Les ficelles de l'info (6) : comment l'information payante est pillée par les gratuits

Publié le par Le chafouin

A l'heure où les Etats généraux de la presse, dont il ne faut sans doute pas attendre grand-chose, s'ouvrent à Paris, je voudrais revenir sur la "gratuité" de l'information et prendre un tout petit peu la défense de l'information payante.

On peut en effet être très dur envers les médias français et en particulier la presse écrite, je ne suis d'ailleurs pas le dernier à tenter, comme d'autres, d'établir la longue liste des maux qui la touchent. Ce n'est pas cela dont je voudrais parler aujourd'hui.

A mon sens, Nicolas Sarkozy a raison de vilipender, comme il l'a fait, la gratuité de l'information, qualifiée de "vue de l'esprit" et accusée d'être responsable de "la mort de la presse écrite". Précisons que dans son esprit, il s'agit bien sûr de parler des médias gratuits du type 20 minutes ou Métro, pas de l'information sur internet, qui pourtant n'est pas exempte de critiques.

Les blogs, par exemple, qui se targuent souvent de donner des leçons aux journalistes, doivent garder à l'esprit qu'ils ne font bien souvent - ce n'est pas toujours le cas cependant - qu'exploiter un matériau récolté par les professionnels de la presse payante. Ne l'oublions pas! Car ce matériau a une valeur, qui ne pourra jamais être assumée par la seule publicité...

On pourrait être encore plus agressif envers la presse gratuite (20 minutes) mais aussi les télévisions et les radios. Car elles aussi profitent de ce matériau glané par les seuls efforts de ceux qui financent la presse écrite payante. C'est du dumping ; on ne se bat pas avec les mêmes armes, et en plus, on se fait piquer notre armure! Un peu comme si vous étiez boulanger, et qu'un type confectionnait des baguettes en copiant votre recette, avant de les offrir gratuitement à deux pas de votre boutique.
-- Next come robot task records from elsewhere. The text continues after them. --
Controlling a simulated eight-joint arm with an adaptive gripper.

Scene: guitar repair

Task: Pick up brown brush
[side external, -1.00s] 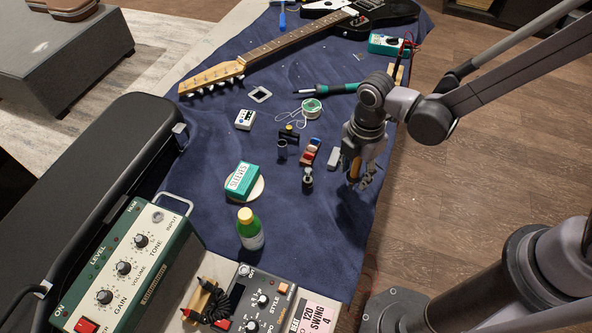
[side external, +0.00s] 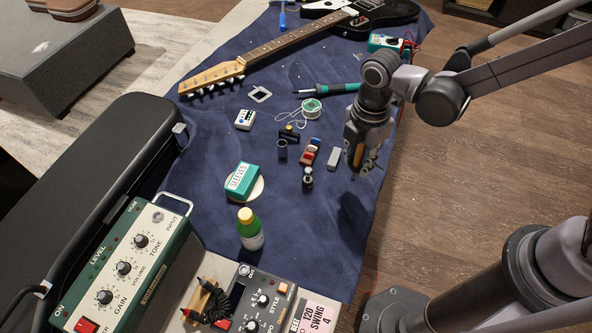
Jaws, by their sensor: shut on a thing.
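My gripper (side external: 361,166) hangs over the right edge part of the blue cloth, pointing down, above a dark shadow. It is shut on a narrow orange-brown piece (side external: 358,157) that shows between its fingers; this looks like the brown brush. A small dark tip shows just below the fingers. The fingers hide most of the held thing, so its full shape and its bristles cannot be made out.
A grey block (side external: 333,158), a red and blue item (side external: 311,151) and a small dark bottle (side external: 307,179) stand left of my gripper. A soldering iron (side external: 335,88) lies behind it. A green bottle (side external: 250,230) stands nearer. The cloth (side external: 320,250) in front is clear.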

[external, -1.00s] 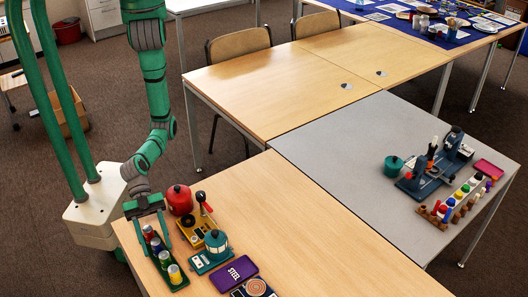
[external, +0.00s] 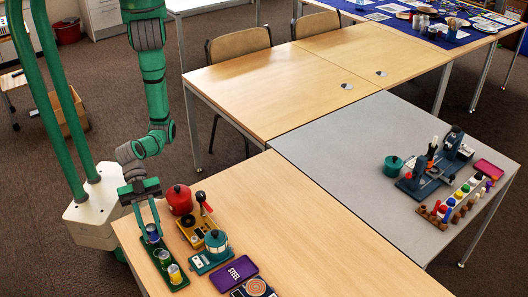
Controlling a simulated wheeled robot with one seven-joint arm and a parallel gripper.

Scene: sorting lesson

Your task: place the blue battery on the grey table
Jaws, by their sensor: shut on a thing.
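My gripper (external: 147,222) points down over the green battery tray (external: 157,247) at the near left of the wooden table. It is shut on a dark blue battery (external: 153,235) at the tray's far end. The battery looks upright and is partly hidden by the fingers; I cannot tell whether it is clear of the tray. Two other batteries, a pale one (external: 165,258) and a yellowish one (external: 174,274), stand in the tray. The grey table (external: 330,150) adjoins the wooden table at the right, and its left and middle parts are bare.
A red pot (external: 179,200), a yellow device with a lever (external: 194,230), a teal lantern-like item (external: 216,244) and a purple STEEL case (external: 234,274) stand right of the tray. The grey table's right side holds a green pot (external: 393,167), blue apparatus and a rack of coloured pieces.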

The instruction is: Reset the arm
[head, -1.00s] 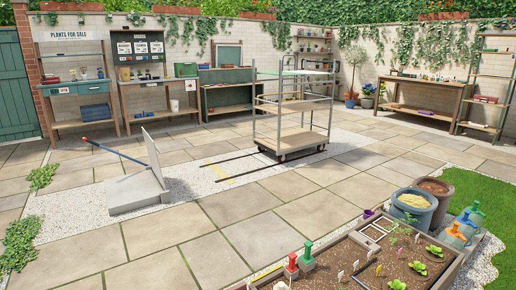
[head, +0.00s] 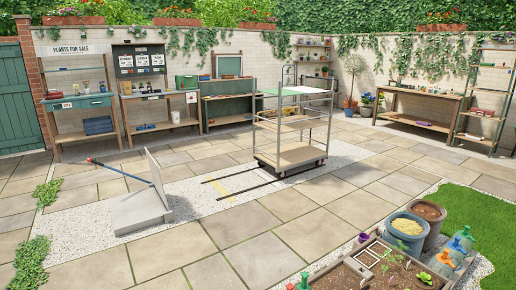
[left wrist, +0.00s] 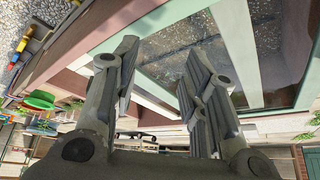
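My left gripper (left wrist: 160,62) fills the lower middle of the left wrist view. Its two dark grey fingers stand apart with a clear gap between them, and I see nothing held. Beyond the fingertips is a glazed panel (left wrist: 200,45) with a pale green and white frame; its distance from the fingers is hard to judge. Neither of my arms shows in the head view, and my right gripper is in no frame.
A raised planter (head: 345,277) stands at the bottom right, beside the buckets (head: 407,231) and spray bottles (head: 463,240). A wheeled rack (head: 292,157) stands mid-yard. A grey slab with an upright plate (head: 142,208) lies left.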

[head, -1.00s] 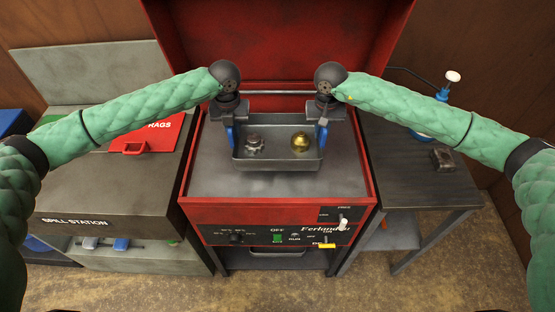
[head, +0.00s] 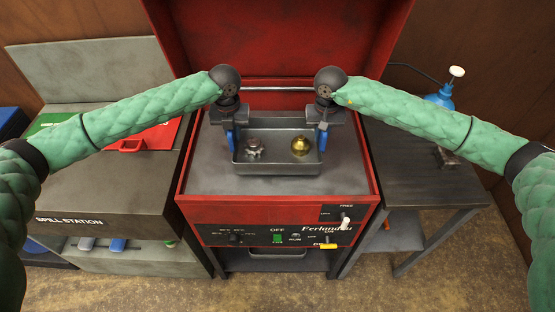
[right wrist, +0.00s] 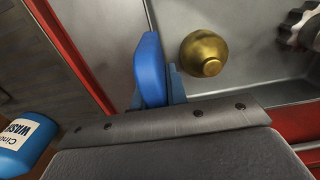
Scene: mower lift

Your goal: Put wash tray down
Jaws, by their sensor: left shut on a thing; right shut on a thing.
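The wash tray (head: 277,169) is a grey metal tray over the grey top of the red parts washer (head: 230,208). It holds a dark toothed gear (head: 254,148) at left and a brass part (head: 300,145) at right. My left gripper (head: 231,138) is shut on the tray's left end by a blue piece. My right gripper (head: 322,138) is shut on its right end; the right wrist view shows the blue piece (right wrist: 151,70) at the jaws beside the brass part (right wrist: 204,53). I cannot tell whether the tray's underside touches the washer top.
The red lid (head: 280,40) stands open behind. The spill station (head: 100,190) with a red rags lid (head: 150,136) is at left. A dark side table (head: 420,180) at right holds a blue bottle (head: 441,97). The washer top before the tray is clear.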

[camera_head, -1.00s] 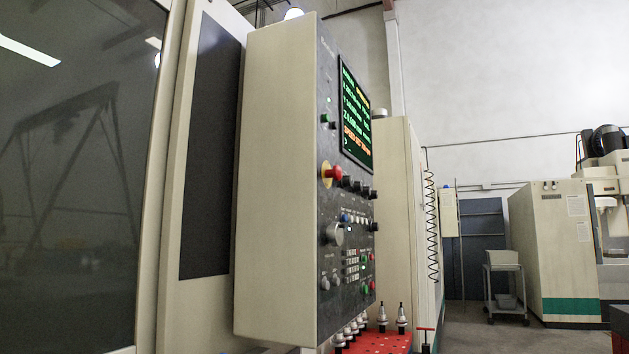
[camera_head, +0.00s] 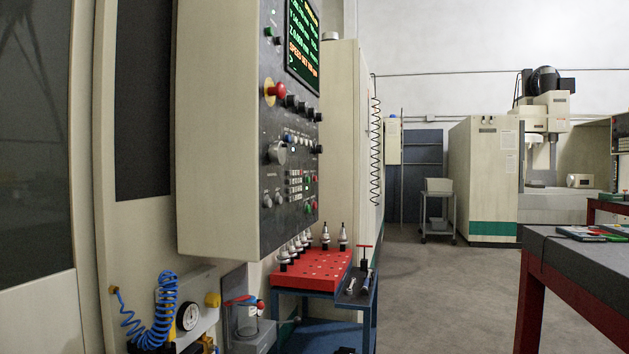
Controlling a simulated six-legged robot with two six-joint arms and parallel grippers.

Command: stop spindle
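The machine's control panel (camera_head: 262,215) hangs at left of centre, a beige box with a dark face turned to the right. Its screen (camera_head: 302,45) shows green and orange text and is cut by the top edge. A red emergency-stop knob on a yellow ring (camera_head: 275,90) sits below the screen. A grey rotary knob (camera_head: 276,153) is lower down. Small green and red buttons (camera_head: 310,207) are near the bottom of the face; their labels are too small to read. The spindle itself is not visible here. Neither gripper is in view.
A red tool rack (camera_head: 312,268) with several tool holders stands below the panel. A blue coiled hose (camera_head: 163,310) and a gauge (camera_head: 188,316) are at lower left. A dark-topped table with red legs (camera_head: 575,262) is at right. Grey floor (camera_head: 440,290) is clear between.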

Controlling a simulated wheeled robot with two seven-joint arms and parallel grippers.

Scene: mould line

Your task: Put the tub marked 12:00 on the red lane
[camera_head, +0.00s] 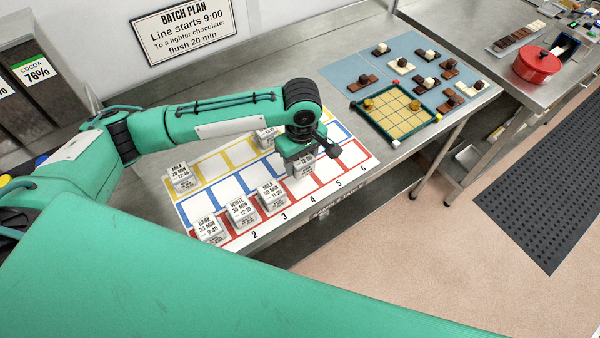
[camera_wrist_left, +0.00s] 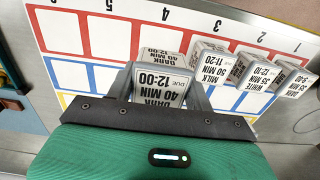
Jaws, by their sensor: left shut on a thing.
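My left gripper (camera_head: 302,153) points down and is shut on this tub, one finger on each side. The tub is upright at the red lane (camera_head: 330,187), near the space numbered 4. I cannot tell whether its base touches the mat. The red lane also shows at the top of the left wrist view (camera_wrist_left: 110,34). My right gripper is not in view.
Tubs marked 9:40 (camera_head: 210,228), 12:10 (camera_head: 242,211) and 11:20 (camera_head: 272,195) stand in the red lane's spaces 1 to 3. Another tub (camera_head: 181,177) stands at the yellow lane's left end, and one (camera_head: 266,135) behind my gripper. Red spaces 5 and 6 look empty.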

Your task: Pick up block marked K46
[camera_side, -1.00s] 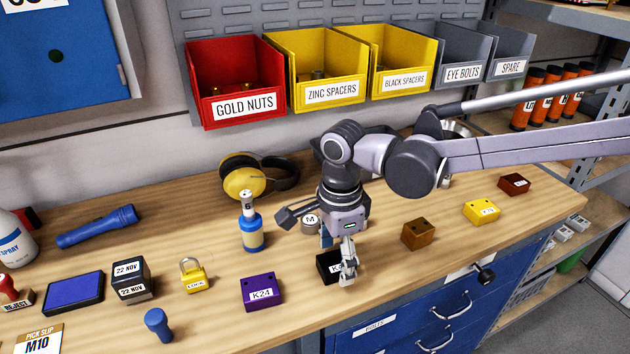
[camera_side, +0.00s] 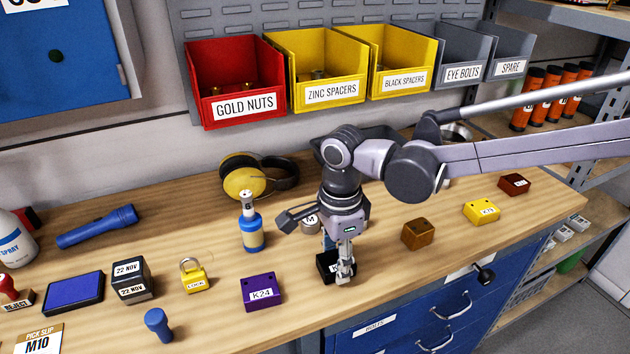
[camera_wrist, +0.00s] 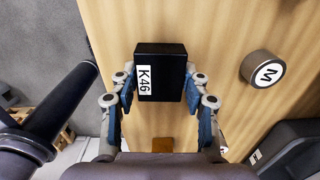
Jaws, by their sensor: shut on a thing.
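The black block marked K46 (camera_wrist: 165,72) lies between the two fingers of my gripper (camera_wrist: 161,92) in the wrist view, its white label facing the camera. Both blue finger pads are against its sides, so my gripper is shut on it. In the side view the block (camera_side: 325,268) is on or just above the bench near the front edge, partly hidden by my gripper (camera_side: 338,268). I cannot tell whether there is a gap beneath it.
A purple block marked K24 (camera_side: 262,291) sits to the left. A brown block (camera_side: 418,233), a yellow block (camera_side: 481,211) and a dark red block (camera_side: 513,184) lie to the right. A round weight marked M (camera_wrist: 264,70) and a blue bottle (camera_side: 251,229) stand nearby.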

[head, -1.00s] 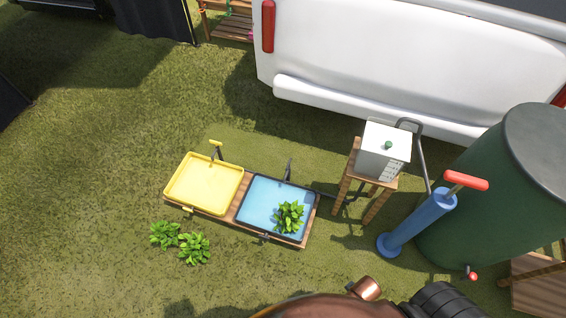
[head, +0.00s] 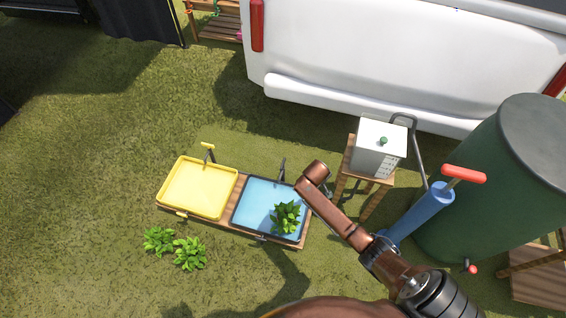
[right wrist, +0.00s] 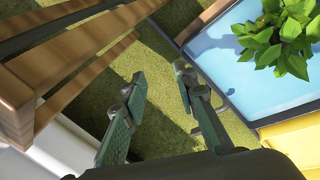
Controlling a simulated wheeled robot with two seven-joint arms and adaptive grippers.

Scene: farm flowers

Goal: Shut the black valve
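In the head view a black upright fitting (head: 282,168) stands at the back edge of the blue tray (head: 252,196), and a small dark fitting (head: 262,238) sits at its front edge. I cannot tell which is the black valve. My right arm's brown wrist (head: 314,176) is over the tray's right end and hides most of the gripper. In the right wrist view my right gripper (right wrist: 159,82) is open and empty, its green-padded fingers apart above the grass. The blue tray (right wrist: 233,75) lies right of them. My left gripper is out of view.
A yellow tray (head: 199,188) adjoins the blue one; a leafy plant (head: 286,217) sits in the blue tray, others on the grass. A wooden stand (head: 351,160) holds a white box (head: 380,148). A blue pump (head: 425,210) and green tank (head: 490,190) stand right.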

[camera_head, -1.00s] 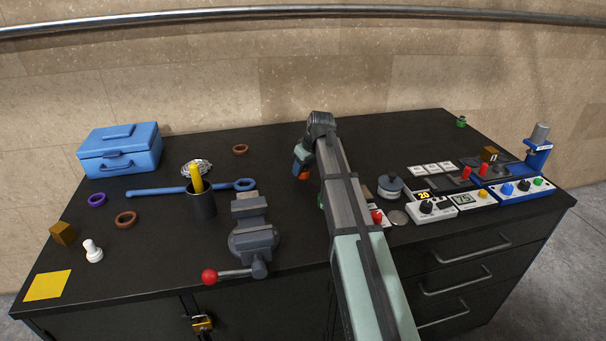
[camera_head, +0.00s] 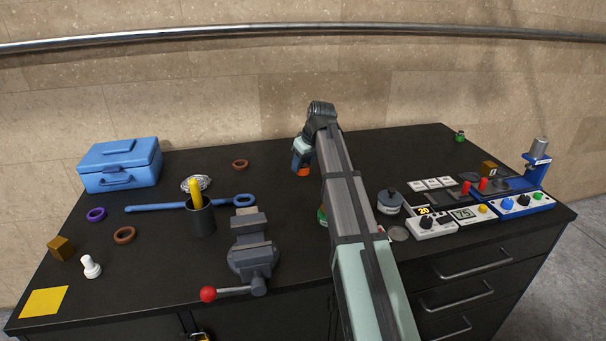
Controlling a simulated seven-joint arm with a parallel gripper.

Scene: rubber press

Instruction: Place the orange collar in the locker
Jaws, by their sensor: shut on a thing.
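My gripper (camera_head: 301,163) is above the back middle of the bench, pointing down. It is small in view, and its fingers are mostly hidden. A bright orange piece (camera_head: 303,172), which looks like the orange collar, shows at its tip, held above the bench top. Below the bench's front edge is a dark cupboard front (camera_head: 145,331) with a brass padlock (camera_head: 200,337) at the bottom edge of the picture. It may be the locker; its inside is not visible.
A vise (camera_head: 252,255) with a red-knobbed handle, a yellow-handled tool in a dark cup (camera_head: 201,219) and a blue wrench (camera_head: 155,208) stand left of my arm. A blue toolbox (camera_head: 119,166) is at the back left. Control boxes (camera_head: 432,225) fill the right side.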

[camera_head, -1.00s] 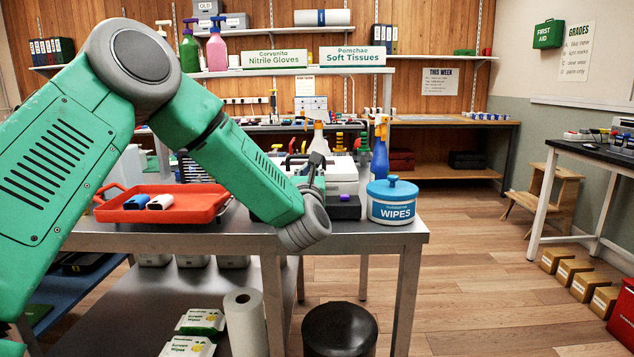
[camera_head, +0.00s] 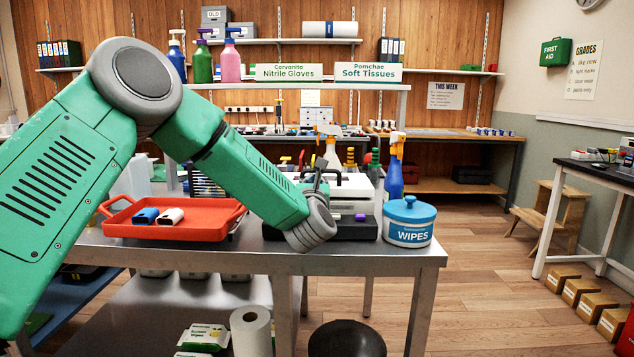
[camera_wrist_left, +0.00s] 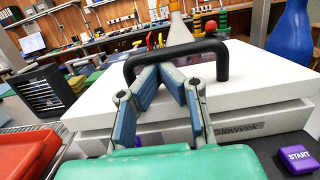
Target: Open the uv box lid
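The UV box (camera_head: 348,186) is white with a black handle and stands on the steel table, partly hidden behind my left arm. In the left wrist view, its white lid (camera_wrist_left: 262,80) lies down on the body marked "Glowvek" (camera_wrist_left: 240,130). The black arched handle (camera_wrist_left: 222,62) rises from the lid. My left gripper (camera_wrist_left: 160,68) has its blue-padded fingertips together at the handle, just below the bar in the picture. I see nothing between the tips; whether they touch the bar I cannot tell. A purple START button (camera_wrist_left: 296,157) is at the front right. My right gripper is out of view.
A red tray (camera_head: 218,233) with two phones (camera_head: 158,215) is left of the box. A blue-lidded wipes tub (camera_head: 408,222) stands at the table's right corner, with a blue spray bottle (camera_head: 394,180) behind it.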

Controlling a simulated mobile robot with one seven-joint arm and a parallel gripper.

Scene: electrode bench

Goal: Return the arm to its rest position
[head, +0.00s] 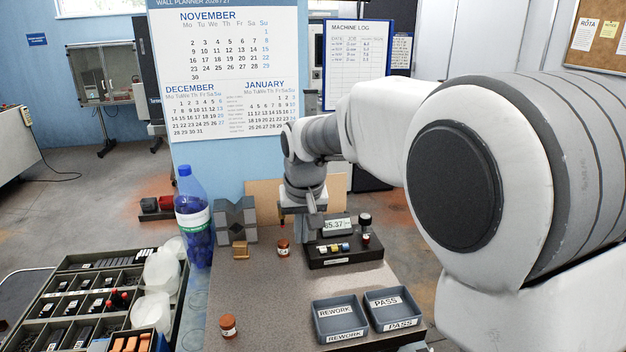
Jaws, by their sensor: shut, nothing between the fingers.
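My arm reaches in from the right of the head view and bends down over the far part of the bench (250,305). My gripper (312,222) points downward at its end, just left of a small digital readout (337,225). The gripper is small here and seen side-on; it looks shut, and no object shows in it. It hangs near the back of a black fixture (345,259) that carries small coloured parts. I cannot tell the exact gap between the fingertips and the fixture.
A REWORK tray (339,318) and a PASS tray (396,310) stand at the front right. Small jars (228,325) (283,248), a wooden block (241,250), a grey V-block (236,220) and a blue bottle (194,222) stand around the bench. A divided organiser (60,318) is at left. The bench middle is clear.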

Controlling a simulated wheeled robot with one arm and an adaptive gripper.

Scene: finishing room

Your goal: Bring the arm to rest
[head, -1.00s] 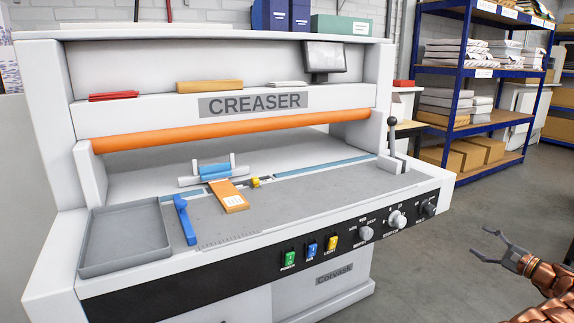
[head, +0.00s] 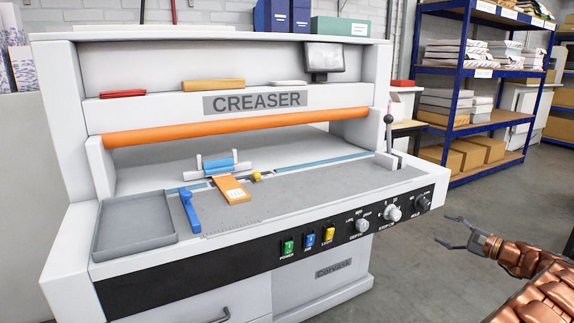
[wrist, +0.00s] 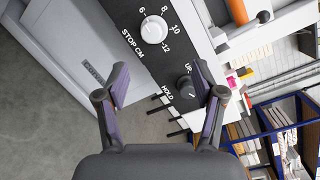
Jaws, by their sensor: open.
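My gripper (head: 462,233) is at the lower right in the head view, in front of the creaser's right end and apart from it. Its jaws are open and empty. In the wrist view my gripper (wrist: 165,90) has its two fingers spread wide, with the creaser's control panel (wrist: 150,62) seen beyond them. The creaser (head: 260,232) is a large white machine with an orange bar (head: 240,128). A white stop knob (wrist: 153,29) and a dark hold knob (wrist: 186,82) show in the wrist view.
On the creaser bed lie a grey tray (head: 135,246), a blue tool (head: 190,210) and an orange piece (head: 232,190). A lever (head: 388,135) stands at its right end. Blue shelving (head: 462,100) with paper and boxes is behind. Floor (head: 410,290) is clear between creaser and arm.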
Le tout en vous piquant vos sponsors, séduits par le succès de votre concurrent.

Au fond, non seulement les gratuits vous piquent des ressources financières (publicité), mais en plus, ils pillent le contenu que vous produisez avec des moyens humains sans cesse revus à la baisse!

Car qui ramène l'information que vous rapportent les gratuits, les journaux télévisés de 13 heures, les journaux radiophoniques du matin? Ils ont bien sûr leurs infos exclusives, mais bien souvent, trouvent leur contenu dans la presse écrite payante, pardi!

Vous enragez, quand vous voyez TF1 faire son beurre avec l'information que vous avez glanée grâce à votre réseau d'informateurs patiemment tissé. Hop! Eux, ils débarquent avec leurs caméras, pompent votre travail et ne vous citent même pas ou si peu. Et ensuite, ils sont regardés par plusieurs millions de personnes. Pillage! J'ai un collègue qui a pris la première chaîne en flagrant délit de recopiage de son article, quasiment au mot près. Idem pour France 3 régional, à la différence que la chaîne publique, elle, pratique cette méthode au quotidien...

Vous riez jaune, quand vous écoutez les radios locales reprendre un à un, dans leurs journaux du matin, les titres que vous avez développés dans l'édition du jour. Pillage! Là encore, j'ai dû une fois intervenir auprès d'un "journaliste" d'Europe 2 pour lui dire que s'il recopiait mon article, à la limite, il pouvait peut-être me reverser une petite redevance.

Vous vous étranglez, quand vous voyez que les journaux gratuits diffusent dix fois, vingt fois plus de journaux que vous (et donc vous piquent des ressources publicitaires) en ayant dix fois, vingt fois, trente fois moins d'employés que vous, en ne se donnant souvent la peine que de faire des titres vaguement dôles pour habiller les infos qu'ils vous piquent. Pillage!

Et puis avec l'information en temps réel, vous donnez en plus une chance à certains "gratuits" (télés, radios) de vous doubler sur l'info! Car aujourd'hui, on n'attend plus le lendemain pour donner une info : c'est à qui la donnera en premier sur le web. Nouveau jeu qui, en pratique, amplifie les risques de boulettes ou d'imprécisions si on ne s'en tient pas à une rigueur dans le traitement de l'info. Vous balancez l'info, et ainsi la donnez gratuitement aux journalistes de la télé ou de la radio qui passent leur journée sur votre site en attente de contenu à exploiter. Et hop, ça passe sur le journal du soir, ni vu ni connu...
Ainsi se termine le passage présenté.